Autre œuvre incontournable de cette édition: Le Fort des fous de Narimane Mari. Par la mise en image d’ellipses et de métaphores, le film développe une réflexion sur le déplacement, la réappropriation du récit de l’histoire et la réactivation des mémoires comme stratégies de résistance. L’espace de l’écran n’est pas resté impensé. Bien au contraire, il se déplace même dans la sculpturalité d’une montagne de coussins grisonnants dans laquelle nous sommes invité.es à nous immerger. Hébergée dans l’ancien Ballhaus, résidence du roi Jérôme Bonaparte, cette œuvre se regarde confortablement, mais aussi barricadé.e face à l’imposante histoire impérialiste contenue dans les murs de cette bâtisse de style classique. En finissant par la mise à l’écran du point de vue d’un militant athénien, interviewé sur son expérience de résistance face à la crise économique, Le Fort des fous retrace la généalogie du système d’exploitation et d’oppression capitaliste trouvant ses sources dans l’histoire du colonialisme impérial-européocentrique. Ce film rappelle que les choses n’ont pas tellement changé mais se déclinent seulement dans de nouveaux rapports économiques et politiques. Les systèmes de domination par la culture demeurent une forme de néocolonialisme. Comme l’explique le militant : Civilisation, a lot of time, means death. L’enjeu reste de constituer un corps politique dans l’inconciliable de nos différences postcoloniales et de penser l’histoire aussi du point de vue de sa réception et de sa réappropriation par des mémoires blessées ou oubliées.

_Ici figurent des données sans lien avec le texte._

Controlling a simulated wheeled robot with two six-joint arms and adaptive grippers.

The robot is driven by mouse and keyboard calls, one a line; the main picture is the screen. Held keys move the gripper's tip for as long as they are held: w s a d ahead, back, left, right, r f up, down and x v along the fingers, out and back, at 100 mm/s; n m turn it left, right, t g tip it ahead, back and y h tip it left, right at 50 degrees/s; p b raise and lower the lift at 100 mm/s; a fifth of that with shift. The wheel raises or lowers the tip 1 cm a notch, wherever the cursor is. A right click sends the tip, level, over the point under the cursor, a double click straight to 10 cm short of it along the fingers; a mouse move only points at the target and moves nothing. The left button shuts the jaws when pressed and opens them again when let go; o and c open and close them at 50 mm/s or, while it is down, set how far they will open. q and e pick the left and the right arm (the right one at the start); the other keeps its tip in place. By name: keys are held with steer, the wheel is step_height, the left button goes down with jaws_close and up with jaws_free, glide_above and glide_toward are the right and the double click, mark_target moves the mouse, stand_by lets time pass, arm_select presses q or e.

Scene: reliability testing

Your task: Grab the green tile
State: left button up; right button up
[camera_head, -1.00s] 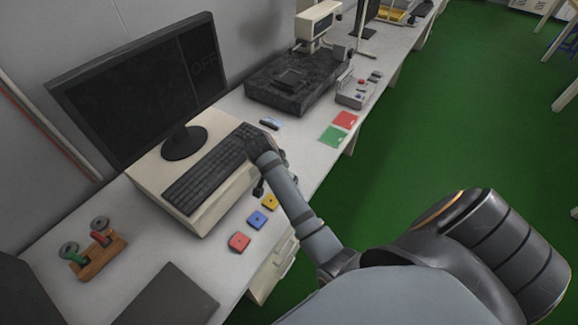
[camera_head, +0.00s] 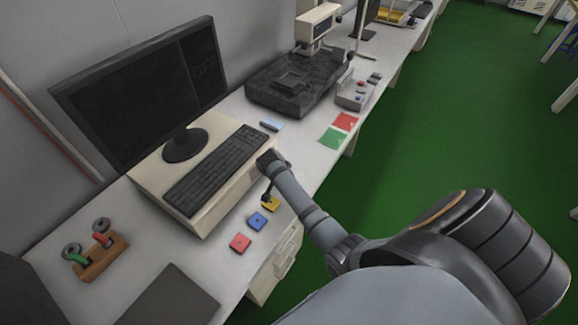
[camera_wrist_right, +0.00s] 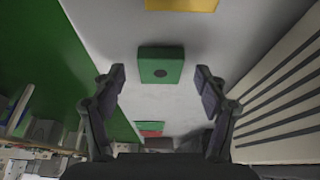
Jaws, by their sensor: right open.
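The green tile (camera_wrist_right: 161,65) is a small square block with a dark round mark. In the right wrist view it lies on the pale tabletop, ahead of and between my fingers, touching neither as far as I can see. In the head view it is hidden by my right arm. My right gripper (camera_wrist_right: 160,82) is open and empty. In the head view the right gripper (camera_head: 267,195) is low at the table's front edge, by the yellow tile (camera_head: 270,203). My left gripper is not in view.
A blue tile (camera_head: 257,221) and a red tile (camera_head: 240,242) lie in line with the yellow one. The keyboard (camera_head: 217,169) and its beige case stand close behind. Red and green squares (camera_head: 339,128) lie farther along the table. The green floor is open on the right.

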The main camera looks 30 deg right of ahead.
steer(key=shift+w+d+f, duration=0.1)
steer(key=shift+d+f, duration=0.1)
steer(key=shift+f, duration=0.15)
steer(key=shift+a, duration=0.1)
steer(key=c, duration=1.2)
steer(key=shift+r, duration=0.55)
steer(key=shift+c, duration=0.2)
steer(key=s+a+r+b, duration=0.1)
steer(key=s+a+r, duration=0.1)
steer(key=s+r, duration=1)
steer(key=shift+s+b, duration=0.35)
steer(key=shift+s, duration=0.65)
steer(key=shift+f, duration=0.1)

Pope.L, Skin Set Project (1997– ), Tinte, Filzschreiber und Farbe auf Papier
, 27,9 × 21,9 cm. Photo: C&

Porter une reconnaissance publique de mémoires multiples aura sans doute été l’enseignement tiré par cette documenta, mais à quel prix? Qui récupère cette production discursive? Quelles sont les conséquences d’une telle contradiction, à savoir défendre des pratiques directement créées sur des schémas de résistances et d’auto-organisations… d’auto-organisations, dans un cadre institutionnel sponsorisé par le gouvernement allemand, ses lobbys de la finance et de l’industrie, premiers investisseurs dans la fracture Nord/Sud, la crise financière en Grèce et l’appauvrissement croissant des populations ? La documenta est a priori mal placée pour se faire le médiateur d’une voie populaire. Mais c’est peut-être la recherche même de cette contradiction qui constitue les tenants et les aboutissants de ce projet, pour ne provoquer au final qu’un déplacement symbolique qui aura engendré les tweets, les likes, les dislikes. Son ouverture à Cassel aura permis au président fédéral allemand Steinmeier d’acquiescer au bon fonctionnement démocratique de l’institution « qui ne se laisse pas politiquement instrumentaliser », selon lui, puisque elle est prête à ériger des œuvres monumentales dédiées aux réfugiés et à célébrer la crise migratoire, dans ce cœur de la ramification culturelle d’après-guerre. « Apprendre d’Athènes » aura donc été propice aux transformations du capitalisme à marchandiser des représentations de minorités et de dissidences, dans une rhétorique de crise et un voyeurisme consumériste du désastre.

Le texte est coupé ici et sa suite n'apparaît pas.